Он имел в виду дивизии, работавшие с правого фланга.

— Почему ты так уверен? — спрашивали его.

— А потому, что зацепиться ему, Колчаку, не за што — так и покатится в Сибирь.

— Да мы же вот зацепились под Самарой, — возражали Чапаеву. — А уж как бежали!

— Зацепились… ну так што?.. — соглашался он и не знал, как это понять. Мялся, подыскивал, но объяснить так и не смог. Ответил: — Ничего, што мы зацепились… а он все-таки не зацепится… Уфу возьмем».

Говоря о «Чапаеве», нельзя не сказать несколько слов о кинофильме «Чапаев» братьев Васильевых. Как раз в этом замечательном произведении дан настоящий Чапаев настоящего Фурманова, не отвлеченного схемой и скромностью.

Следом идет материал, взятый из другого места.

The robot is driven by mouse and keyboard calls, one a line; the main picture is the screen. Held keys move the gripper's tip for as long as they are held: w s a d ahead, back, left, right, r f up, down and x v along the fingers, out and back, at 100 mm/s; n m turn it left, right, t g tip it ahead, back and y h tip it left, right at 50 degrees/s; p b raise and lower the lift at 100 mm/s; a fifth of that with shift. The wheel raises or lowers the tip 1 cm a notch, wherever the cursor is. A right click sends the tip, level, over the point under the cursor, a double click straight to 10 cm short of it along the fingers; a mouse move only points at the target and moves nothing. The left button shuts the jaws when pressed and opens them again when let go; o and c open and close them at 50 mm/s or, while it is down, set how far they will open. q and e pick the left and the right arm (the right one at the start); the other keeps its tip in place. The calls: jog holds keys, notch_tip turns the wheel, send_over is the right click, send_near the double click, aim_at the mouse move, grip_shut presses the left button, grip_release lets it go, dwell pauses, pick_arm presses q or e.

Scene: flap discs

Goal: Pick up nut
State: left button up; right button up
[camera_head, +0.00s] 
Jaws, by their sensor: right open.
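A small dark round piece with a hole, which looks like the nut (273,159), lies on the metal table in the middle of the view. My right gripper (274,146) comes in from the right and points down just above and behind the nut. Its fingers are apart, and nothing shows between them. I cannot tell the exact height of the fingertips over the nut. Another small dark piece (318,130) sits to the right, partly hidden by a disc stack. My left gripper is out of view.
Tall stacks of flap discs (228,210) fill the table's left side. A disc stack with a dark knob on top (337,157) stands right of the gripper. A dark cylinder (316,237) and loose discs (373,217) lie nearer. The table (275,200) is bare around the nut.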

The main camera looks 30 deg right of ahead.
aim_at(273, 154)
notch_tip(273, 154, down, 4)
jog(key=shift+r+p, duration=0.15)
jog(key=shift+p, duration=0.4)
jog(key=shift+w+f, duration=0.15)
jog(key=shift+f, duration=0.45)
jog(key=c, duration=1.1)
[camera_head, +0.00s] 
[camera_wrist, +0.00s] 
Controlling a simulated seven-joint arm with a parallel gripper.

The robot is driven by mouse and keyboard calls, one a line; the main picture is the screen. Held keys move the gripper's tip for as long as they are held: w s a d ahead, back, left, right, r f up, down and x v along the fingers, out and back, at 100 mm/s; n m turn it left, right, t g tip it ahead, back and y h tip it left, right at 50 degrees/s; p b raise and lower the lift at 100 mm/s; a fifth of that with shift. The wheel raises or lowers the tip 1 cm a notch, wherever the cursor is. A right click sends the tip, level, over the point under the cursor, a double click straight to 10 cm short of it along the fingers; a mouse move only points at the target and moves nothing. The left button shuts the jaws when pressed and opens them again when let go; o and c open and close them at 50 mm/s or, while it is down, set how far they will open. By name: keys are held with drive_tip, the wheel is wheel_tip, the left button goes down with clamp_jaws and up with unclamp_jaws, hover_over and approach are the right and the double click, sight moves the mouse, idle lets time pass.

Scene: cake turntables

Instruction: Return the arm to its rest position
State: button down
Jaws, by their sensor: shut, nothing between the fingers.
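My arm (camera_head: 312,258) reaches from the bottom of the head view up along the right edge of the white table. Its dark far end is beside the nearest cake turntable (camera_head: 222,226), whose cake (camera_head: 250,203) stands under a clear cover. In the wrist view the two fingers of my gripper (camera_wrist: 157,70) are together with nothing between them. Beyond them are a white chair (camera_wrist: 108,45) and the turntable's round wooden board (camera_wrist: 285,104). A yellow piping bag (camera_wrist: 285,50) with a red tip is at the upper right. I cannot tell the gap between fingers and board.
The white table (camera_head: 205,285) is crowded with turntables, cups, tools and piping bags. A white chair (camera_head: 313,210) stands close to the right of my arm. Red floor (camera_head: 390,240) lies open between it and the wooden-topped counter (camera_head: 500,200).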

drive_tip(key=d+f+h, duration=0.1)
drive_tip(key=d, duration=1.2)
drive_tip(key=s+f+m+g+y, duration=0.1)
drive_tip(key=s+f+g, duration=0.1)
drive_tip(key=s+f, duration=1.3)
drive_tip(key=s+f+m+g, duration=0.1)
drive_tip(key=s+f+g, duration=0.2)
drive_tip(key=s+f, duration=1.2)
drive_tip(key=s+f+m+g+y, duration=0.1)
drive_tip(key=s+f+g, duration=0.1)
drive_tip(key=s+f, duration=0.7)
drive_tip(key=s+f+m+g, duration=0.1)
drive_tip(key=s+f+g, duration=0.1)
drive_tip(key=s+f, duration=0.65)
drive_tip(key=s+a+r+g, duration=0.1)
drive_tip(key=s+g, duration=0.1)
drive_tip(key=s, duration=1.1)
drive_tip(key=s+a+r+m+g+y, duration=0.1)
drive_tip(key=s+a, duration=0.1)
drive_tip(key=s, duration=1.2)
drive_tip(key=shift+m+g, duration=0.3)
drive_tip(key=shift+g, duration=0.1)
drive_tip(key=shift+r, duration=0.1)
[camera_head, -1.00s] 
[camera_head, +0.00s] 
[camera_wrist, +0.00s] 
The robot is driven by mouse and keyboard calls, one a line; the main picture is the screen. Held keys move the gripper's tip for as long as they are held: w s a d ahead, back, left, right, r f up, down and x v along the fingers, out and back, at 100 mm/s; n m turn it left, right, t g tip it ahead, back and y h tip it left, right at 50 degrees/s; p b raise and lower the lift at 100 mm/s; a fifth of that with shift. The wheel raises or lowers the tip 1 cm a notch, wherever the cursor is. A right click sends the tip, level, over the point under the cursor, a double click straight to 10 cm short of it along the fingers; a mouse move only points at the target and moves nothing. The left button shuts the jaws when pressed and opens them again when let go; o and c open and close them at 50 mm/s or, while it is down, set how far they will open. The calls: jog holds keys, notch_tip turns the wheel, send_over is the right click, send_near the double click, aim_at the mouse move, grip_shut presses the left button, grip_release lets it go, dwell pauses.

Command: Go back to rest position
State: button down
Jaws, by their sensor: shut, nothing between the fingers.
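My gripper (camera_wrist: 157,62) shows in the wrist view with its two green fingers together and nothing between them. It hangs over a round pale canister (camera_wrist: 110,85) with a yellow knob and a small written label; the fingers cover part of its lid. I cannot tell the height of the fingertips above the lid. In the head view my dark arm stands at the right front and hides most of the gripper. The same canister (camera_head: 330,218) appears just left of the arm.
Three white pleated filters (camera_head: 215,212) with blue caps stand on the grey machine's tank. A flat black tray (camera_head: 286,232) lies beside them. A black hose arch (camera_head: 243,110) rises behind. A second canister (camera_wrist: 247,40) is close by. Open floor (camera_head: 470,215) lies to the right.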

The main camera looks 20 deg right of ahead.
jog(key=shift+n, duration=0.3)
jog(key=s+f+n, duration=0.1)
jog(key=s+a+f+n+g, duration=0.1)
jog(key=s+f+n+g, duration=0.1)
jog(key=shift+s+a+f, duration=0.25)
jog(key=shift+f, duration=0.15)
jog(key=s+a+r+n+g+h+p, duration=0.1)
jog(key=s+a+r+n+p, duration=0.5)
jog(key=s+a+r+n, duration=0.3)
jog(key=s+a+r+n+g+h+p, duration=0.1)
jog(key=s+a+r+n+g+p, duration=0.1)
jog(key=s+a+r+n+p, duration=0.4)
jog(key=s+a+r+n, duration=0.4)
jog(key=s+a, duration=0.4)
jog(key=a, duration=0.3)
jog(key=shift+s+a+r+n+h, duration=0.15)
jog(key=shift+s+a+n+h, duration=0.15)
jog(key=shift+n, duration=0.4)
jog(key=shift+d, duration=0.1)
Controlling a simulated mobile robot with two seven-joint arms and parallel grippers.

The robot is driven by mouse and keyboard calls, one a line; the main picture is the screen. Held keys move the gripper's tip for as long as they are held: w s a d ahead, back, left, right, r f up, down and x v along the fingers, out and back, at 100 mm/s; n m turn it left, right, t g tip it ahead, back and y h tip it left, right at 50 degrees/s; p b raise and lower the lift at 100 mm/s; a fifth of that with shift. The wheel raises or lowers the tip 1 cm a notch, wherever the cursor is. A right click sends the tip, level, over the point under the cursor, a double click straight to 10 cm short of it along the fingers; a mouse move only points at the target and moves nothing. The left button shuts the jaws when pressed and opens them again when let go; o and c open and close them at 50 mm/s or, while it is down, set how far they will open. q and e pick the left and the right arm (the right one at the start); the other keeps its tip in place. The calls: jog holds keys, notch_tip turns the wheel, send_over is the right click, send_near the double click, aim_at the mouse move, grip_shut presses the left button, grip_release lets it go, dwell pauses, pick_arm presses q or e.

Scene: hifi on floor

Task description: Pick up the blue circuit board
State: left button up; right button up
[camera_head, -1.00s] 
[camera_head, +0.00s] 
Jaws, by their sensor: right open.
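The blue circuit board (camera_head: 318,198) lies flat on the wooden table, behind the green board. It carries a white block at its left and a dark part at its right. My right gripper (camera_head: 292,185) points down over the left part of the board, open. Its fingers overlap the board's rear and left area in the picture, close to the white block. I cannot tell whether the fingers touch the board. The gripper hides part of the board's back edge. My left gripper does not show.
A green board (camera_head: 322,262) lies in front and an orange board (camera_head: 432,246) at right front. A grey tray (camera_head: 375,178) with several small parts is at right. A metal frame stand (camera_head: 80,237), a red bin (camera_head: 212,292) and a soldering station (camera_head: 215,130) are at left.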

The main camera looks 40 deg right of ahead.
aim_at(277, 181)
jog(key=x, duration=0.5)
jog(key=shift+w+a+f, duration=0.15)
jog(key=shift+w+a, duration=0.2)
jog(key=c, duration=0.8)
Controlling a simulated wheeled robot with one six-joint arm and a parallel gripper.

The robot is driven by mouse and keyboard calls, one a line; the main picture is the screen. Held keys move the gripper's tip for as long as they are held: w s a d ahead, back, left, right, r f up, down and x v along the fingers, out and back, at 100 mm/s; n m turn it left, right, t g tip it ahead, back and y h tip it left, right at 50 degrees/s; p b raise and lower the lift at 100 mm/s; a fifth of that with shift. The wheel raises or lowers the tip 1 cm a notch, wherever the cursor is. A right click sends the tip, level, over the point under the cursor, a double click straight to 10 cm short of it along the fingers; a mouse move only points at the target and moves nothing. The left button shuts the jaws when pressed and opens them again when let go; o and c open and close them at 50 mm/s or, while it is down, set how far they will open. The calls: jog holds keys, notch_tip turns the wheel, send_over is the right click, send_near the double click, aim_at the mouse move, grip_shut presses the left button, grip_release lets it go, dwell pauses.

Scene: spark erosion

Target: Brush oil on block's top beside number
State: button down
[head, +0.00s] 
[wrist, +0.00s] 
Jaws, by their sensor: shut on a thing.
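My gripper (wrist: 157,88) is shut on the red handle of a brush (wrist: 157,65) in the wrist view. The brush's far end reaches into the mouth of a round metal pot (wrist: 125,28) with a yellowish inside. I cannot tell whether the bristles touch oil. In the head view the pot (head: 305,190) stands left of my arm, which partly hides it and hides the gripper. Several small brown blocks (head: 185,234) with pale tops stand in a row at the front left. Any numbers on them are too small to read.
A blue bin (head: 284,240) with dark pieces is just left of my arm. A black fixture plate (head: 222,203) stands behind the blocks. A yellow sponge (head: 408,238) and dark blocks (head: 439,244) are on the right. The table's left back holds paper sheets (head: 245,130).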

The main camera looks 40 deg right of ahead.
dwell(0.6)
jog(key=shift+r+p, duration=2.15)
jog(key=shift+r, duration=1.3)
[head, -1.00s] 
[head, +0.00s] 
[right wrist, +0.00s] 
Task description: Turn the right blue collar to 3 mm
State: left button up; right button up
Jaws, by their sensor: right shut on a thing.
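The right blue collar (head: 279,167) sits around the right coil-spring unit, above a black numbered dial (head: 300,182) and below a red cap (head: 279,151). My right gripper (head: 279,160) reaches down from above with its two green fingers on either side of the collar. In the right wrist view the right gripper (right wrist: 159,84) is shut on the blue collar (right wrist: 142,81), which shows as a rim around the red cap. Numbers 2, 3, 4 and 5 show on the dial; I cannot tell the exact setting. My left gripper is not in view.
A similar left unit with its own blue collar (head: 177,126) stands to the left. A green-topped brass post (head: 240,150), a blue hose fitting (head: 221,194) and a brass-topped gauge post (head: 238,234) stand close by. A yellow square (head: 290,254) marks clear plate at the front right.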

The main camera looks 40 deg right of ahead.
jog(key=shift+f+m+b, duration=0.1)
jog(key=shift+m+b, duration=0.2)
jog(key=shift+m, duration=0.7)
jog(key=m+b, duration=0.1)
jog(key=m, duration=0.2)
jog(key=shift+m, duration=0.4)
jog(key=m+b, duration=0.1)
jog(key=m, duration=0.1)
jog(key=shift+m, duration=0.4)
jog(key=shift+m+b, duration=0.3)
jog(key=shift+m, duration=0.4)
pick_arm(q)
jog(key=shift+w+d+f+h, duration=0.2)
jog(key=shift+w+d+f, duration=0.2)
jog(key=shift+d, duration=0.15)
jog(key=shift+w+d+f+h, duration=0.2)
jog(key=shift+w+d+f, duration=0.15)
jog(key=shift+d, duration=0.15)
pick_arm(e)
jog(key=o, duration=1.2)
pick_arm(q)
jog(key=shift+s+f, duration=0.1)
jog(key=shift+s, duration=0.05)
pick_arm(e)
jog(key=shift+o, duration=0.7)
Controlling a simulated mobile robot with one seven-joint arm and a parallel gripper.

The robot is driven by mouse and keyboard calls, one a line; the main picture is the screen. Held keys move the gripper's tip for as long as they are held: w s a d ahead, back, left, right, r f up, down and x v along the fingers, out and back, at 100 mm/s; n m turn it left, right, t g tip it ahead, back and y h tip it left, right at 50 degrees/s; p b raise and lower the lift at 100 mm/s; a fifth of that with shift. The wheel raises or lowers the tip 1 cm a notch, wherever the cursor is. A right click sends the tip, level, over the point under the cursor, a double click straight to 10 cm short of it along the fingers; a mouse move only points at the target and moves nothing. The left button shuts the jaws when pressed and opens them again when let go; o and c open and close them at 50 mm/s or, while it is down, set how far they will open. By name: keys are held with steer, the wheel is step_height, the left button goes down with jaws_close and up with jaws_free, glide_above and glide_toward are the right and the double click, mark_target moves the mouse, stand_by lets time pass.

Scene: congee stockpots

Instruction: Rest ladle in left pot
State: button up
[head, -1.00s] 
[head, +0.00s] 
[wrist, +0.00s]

Авторы фильма смело восстановили Чапаева на коне, не испугались его занесенной шашки, потому что она занесена на врагов. В фильме Чапаев тоже не лишен «недостатков», но они не снижают его героический образ, а только оживляют его. И что особенно важно, Чапаев показан в более полной параллели с противником. Как раз у Фурманова врага почти не видно. В фильме белогвардейцы тоже не лишены героизма, не лишены и культуры, но они бедны духом, бедны верой, бедны как раз в той области, в которой так богат Чапаев. И поэтому в фильме так ясна гармония между высотой и героизмом личности и народным движением, поднявшим личность. Как раз этой гармонии не увидел Фурманов, хотя и изобразил ее в собственной книге.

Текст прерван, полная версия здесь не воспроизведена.